Print exactly the lines from the one containing "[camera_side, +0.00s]" through the last line of the listing, both included.
== Exercise inputs ==
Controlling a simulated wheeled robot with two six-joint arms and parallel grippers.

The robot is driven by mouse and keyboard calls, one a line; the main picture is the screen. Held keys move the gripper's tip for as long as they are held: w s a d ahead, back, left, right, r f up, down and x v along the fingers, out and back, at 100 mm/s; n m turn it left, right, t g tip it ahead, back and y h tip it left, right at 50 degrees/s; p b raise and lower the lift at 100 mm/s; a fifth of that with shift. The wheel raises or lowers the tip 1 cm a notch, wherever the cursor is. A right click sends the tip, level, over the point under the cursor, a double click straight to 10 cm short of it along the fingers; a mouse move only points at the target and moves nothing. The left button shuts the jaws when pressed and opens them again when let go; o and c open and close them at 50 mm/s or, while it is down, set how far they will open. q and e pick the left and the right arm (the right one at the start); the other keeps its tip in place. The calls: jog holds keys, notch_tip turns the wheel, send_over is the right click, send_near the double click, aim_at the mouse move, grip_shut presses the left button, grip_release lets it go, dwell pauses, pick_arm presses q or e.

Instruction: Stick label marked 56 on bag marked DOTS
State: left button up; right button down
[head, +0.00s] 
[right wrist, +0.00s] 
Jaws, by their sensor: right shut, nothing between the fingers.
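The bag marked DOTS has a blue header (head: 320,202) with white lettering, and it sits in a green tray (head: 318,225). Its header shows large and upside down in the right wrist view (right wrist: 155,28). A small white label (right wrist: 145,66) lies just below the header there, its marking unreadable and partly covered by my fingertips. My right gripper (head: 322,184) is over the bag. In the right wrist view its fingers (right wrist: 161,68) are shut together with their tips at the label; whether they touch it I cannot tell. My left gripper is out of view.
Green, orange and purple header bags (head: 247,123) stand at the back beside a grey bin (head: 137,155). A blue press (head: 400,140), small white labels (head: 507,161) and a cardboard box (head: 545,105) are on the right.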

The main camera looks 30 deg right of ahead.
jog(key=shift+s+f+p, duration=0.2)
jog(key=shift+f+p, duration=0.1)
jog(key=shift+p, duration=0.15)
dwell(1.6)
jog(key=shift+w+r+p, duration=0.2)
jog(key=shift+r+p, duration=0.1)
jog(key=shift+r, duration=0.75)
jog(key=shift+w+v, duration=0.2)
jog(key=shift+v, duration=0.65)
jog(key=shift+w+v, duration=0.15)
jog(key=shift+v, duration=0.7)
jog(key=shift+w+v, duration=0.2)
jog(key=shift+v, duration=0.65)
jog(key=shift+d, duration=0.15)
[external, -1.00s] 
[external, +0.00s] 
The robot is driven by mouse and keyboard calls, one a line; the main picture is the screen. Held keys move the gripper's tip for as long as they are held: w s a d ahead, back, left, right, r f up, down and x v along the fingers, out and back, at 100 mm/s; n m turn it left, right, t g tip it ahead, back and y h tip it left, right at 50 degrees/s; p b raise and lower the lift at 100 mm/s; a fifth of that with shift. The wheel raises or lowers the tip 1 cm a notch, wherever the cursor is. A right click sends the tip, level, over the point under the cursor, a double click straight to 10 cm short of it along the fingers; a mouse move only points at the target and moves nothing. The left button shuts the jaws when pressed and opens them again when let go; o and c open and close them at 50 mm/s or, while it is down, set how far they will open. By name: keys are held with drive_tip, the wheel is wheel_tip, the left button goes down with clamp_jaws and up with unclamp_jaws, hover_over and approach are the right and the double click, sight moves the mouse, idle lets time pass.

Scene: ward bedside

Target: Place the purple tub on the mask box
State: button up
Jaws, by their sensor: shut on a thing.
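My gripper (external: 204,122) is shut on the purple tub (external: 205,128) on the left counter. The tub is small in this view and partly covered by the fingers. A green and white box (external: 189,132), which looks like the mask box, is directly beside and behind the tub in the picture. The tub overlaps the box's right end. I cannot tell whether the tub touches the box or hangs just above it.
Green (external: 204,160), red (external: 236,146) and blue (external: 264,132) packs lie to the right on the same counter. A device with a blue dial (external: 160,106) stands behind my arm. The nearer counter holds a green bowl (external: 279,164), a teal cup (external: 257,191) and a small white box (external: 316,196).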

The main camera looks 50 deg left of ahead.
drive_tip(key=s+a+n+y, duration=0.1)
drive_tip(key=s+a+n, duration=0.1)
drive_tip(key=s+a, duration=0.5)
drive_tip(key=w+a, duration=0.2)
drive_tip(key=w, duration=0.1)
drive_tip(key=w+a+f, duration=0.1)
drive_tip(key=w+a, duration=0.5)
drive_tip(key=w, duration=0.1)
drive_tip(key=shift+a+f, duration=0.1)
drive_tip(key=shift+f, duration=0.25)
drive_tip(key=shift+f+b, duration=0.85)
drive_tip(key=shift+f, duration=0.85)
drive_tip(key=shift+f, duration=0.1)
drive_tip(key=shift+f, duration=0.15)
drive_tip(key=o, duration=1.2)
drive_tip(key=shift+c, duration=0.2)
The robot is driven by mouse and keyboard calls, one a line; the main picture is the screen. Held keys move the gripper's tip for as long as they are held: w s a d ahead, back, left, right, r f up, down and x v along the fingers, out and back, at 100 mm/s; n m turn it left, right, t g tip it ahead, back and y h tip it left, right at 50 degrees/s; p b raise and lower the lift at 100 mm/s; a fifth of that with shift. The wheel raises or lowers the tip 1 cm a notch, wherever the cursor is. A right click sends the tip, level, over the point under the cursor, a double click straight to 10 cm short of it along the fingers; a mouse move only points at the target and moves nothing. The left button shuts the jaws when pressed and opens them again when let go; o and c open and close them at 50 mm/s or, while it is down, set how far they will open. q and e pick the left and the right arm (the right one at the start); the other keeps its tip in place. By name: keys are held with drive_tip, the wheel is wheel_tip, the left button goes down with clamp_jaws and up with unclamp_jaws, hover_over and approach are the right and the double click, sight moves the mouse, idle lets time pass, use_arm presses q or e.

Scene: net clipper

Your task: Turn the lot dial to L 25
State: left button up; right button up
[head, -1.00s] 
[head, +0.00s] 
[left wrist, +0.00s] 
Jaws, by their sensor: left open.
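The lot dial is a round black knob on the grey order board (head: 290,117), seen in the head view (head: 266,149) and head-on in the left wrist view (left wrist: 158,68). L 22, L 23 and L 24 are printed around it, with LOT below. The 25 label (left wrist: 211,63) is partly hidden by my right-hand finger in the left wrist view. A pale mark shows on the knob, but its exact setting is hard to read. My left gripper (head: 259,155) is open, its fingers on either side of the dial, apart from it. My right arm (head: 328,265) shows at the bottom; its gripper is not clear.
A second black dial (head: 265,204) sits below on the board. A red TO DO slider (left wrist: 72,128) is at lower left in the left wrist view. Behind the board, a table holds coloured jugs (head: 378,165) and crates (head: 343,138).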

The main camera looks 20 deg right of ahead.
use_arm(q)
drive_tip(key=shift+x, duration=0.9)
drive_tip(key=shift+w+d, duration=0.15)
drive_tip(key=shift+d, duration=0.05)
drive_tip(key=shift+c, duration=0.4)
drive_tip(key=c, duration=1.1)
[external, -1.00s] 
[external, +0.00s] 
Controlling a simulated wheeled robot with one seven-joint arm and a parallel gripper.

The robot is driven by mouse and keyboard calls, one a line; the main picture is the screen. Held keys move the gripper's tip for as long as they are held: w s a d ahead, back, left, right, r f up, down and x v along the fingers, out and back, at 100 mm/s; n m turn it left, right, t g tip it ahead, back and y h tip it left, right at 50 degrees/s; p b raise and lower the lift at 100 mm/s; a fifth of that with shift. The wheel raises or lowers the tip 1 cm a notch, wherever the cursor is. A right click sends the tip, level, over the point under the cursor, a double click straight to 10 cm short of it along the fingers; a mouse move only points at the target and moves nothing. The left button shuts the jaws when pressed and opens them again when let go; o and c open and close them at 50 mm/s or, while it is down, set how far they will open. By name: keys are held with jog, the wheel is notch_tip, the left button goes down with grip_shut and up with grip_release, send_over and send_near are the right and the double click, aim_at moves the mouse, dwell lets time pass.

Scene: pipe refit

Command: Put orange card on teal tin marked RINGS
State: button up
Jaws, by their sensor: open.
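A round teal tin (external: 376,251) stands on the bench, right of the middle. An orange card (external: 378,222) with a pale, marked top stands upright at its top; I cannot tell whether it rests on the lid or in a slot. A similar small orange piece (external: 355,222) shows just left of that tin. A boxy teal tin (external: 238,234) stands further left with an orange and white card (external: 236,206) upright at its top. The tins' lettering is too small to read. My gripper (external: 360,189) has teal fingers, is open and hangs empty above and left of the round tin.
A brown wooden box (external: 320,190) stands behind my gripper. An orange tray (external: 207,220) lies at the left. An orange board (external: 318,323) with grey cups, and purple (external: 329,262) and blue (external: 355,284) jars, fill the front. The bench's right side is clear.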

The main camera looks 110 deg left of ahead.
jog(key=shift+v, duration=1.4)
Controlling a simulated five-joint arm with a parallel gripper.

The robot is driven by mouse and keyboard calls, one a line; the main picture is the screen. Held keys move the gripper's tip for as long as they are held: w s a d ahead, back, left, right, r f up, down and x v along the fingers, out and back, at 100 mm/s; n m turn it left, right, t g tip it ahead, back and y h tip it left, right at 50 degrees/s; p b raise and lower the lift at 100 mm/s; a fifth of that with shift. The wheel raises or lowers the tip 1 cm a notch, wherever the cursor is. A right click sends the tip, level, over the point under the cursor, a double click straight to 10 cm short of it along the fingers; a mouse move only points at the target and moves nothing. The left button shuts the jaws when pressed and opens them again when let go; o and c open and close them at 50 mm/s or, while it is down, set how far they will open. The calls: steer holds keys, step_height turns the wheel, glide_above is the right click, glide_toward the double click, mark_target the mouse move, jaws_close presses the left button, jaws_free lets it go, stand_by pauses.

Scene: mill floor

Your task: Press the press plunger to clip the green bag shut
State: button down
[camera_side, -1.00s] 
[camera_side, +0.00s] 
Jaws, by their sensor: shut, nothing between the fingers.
===
# The solution
[camera_side, +0.00s] 
Jaws, by their sensor: shut, nothing between the fingers.

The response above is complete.